The likely shape of the recovery, however, remains an open question, with the central uncertainty being how vigorously private demand will expand as government props for growth begin to fade.
Much rests on whether the beginnings of a recovery in consumer spending seen in the latest data – and so far financed by reduced savings – can be sustained.
There is reasonable clarity on the prospects for the rest of this year. Fourth quarter growth might be a shade weaker than the third quarter 3.5 per cent – with some evidence of a loss of momentum in September, and payback from the cash-for-clunkers programme ahead. But it will probably be in the same ballpark. The uncertainty revolves around 2010 and 2011.
Economists see a tug-of-war between the private sector's natural tendency to rebound briskly after a deep recession and the powerful headwinds of tight credit and balance sheet repair, which historically result in weak economic recoveries following financial crises.
At the moment most are betting that the net outcome will be a muted recovery in the 3 per cent range for next year, which would make only a small dent in vast unused capacity and unemployment.
Yesterday's data illustrate some key features of the recovery at its inception.
First, it is heavily reliant on government stimulus, with the spending side now beginning to kick in after boosts from tax breaks and transfers earlier in the year. When the stimulus fades it will take a heavy toll on growth, with the biggest pothole coming in 2011.
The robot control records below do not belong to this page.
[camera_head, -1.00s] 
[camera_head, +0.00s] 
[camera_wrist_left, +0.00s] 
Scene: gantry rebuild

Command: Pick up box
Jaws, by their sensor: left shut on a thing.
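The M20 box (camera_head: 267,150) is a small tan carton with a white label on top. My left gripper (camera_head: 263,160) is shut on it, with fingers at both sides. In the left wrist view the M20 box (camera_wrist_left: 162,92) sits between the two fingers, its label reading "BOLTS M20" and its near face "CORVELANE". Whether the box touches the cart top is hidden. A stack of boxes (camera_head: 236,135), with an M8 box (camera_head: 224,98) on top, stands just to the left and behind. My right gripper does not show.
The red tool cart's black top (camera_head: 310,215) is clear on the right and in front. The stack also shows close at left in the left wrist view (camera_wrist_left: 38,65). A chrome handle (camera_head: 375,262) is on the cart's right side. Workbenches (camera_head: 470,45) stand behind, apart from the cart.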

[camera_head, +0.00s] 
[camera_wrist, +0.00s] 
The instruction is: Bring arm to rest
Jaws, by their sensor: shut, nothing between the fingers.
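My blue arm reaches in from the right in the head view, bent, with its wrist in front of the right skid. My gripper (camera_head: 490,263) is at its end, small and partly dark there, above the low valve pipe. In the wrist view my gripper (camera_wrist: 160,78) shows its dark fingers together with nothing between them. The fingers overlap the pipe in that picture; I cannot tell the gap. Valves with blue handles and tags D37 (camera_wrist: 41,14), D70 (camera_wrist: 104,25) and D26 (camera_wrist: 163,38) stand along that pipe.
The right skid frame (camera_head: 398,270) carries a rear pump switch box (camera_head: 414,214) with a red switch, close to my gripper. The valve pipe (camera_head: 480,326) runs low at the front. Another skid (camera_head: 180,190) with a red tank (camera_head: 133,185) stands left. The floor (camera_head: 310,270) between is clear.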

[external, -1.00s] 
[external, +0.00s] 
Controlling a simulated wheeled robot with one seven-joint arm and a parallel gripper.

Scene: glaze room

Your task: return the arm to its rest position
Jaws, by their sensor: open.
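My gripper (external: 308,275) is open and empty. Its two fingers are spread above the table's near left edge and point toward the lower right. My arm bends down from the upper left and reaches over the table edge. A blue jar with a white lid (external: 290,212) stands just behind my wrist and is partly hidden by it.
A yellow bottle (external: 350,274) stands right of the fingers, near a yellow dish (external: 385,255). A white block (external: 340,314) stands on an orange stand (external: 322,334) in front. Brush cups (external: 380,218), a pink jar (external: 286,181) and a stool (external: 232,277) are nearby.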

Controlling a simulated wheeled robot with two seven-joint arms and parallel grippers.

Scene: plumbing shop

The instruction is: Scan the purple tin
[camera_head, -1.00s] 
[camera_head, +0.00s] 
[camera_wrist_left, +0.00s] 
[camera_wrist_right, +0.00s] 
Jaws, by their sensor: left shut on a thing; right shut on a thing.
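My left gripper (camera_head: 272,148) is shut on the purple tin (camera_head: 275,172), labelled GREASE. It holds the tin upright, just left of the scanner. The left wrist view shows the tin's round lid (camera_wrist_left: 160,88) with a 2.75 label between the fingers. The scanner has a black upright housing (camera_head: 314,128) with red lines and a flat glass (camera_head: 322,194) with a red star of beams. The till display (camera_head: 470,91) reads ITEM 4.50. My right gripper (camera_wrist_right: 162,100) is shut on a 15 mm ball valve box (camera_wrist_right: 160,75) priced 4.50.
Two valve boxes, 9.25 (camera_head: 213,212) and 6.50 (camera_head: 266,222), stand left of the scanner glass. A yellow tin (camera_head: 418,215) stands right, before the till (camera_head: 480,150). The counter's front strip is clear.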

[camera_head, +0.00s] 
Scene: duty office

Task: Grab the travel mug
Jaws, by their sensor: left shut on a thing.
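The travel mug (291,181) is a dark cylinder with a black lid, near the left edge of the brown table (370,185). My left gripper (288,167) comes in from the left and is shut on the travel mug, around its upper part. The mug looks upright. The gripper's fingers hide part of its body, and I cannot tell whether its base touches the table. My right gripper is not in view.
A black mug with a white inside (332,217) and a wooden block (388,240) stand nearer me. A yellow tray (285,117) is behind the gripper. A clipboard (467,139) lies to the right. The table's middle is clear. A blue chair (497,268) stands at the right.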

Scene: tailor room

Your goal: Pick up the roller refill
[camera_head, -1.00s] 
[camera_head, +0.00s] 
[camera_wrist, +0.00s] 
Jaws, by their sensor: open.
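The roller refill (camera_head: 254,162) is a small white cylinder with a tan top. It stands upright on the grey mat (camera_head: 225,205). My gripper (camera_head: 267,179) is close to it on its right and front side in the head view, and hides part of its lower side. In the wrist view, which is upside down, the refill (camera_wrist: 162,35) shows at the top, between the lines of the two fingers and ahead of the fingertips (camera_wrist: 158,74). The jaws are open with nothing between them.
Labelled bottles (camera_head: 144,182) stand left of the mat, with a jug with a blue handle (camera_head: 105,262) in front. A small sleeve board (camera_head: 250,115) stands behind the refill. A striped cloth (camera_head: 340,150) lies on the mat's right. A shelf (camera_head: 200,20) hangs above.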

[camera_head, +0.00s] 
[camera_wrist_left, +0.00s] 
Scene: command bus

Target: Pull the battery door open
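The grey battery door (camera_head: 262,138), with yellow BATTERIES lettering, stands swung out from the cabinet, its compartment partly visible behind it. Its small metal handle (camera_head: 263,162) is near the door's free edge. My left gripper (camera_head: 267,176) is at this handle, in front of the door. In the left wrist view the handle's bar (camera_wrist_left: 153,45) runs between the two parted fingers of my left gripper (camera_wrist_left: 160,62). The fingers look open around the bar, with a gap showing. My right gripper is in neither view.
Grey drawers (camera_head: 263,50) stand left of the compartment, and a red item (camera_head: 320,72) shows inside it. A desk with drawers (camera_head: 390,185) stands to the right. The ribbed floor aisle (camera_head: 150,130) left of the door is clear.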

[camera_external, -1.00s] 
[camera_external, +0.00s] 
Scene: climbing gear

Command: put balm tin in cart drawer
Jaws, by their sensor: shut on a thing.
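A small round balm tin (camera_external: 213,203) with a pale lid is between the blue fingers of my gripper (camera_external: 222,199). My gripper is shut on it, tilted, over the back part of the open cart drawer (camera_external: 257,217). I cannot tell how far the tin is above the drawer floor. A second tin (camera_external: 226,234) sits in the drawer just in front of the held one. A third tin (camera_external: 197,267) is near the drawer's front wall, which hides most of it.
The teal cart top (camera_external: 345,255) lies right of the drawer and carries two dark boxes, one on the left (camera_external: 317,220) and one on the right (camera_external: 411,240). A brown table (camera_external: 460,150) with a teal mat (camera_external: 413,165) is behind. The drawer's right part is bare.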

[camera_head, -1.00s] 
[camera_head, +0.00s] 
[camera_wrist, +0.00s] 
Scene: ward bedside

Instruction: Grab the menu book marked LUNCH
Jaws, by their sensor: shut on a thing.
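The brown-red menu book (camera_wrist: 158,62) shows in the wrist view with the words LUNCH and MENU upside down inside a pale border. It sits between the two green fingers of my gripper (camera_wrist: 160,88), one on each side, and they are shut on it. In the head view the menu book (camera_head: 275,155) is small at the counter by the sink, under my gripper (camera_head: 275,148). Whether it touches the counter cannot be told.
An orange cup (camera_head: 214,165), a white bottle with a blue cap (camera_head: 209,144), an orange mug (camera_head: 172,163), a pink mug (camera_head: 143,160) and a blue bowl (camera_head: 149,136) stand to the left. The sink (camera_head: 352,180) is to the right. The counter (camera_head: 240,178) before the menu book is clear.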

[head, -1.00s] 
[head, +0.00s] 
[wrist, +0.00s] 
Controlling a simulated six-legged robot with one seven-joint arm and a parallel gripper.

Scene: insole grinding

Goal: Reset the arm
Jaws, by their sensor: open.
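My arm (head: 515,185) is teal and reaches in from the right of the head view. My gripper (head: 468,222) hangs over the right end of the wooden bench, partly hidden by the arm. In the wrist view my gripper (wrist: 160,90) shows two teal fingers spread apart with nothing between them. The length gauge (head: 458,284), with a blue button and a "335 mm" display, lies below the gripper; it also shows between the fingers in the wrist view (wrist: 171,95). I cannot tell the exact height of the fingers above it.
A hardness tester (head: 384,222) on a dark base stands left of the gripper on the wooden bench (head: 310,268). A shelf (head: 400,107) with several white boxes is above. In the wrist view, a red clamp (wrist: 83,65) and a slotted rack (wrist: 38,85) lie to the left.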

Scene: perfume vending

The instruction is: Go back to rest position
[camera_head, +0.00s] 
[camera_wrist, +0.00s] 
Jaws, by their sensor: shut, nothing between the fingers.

Second, housing construction has turned after three and a half years of contraction. Auto production has also probably bottomed out, with cash-for-clunkers eliminating excess inventories, though the scheme pulled forward demand, making this harder to read. Going forward, these two sectors should not be a big drag on growth.
Third, we are in the early stages of an economy-wide inventory swing that will support growth into next year – reducing the risk of a double-dip in the first half – but will eventually peter out, augmenting the drag from reduced fiscal stimulus.
Fourth, underlying consumer demand, while hardly vigorous, is stronger than might have been expected given everything the consumer has been through in the past two years.
After allowing for inflation, consumption rose at an annualised rate of 3.4 per cent in the third quarter following a decline in the second quarter. A good slug of the increase was spending on autos, but not all.
Households managed to increase spending, in spite of the fact that real disposable incomes fell 3.4 per cent annualised in the quarter, by reducing their savings rate from 4.9 per cent in the second quarter to 3.3 per cent in the third.
The central question is whether this is a blip or whether US consumers are now broadly comfortable with their savings and wealth. Most economists expect the savings rate will move back to the 4 to 5 per cent range consistent with the consensus weak recovery scenario.
Many still think the savings rate needs to rise to 6 to 8 per cent or more – which would imply a much weaker and more fragile course in 2010.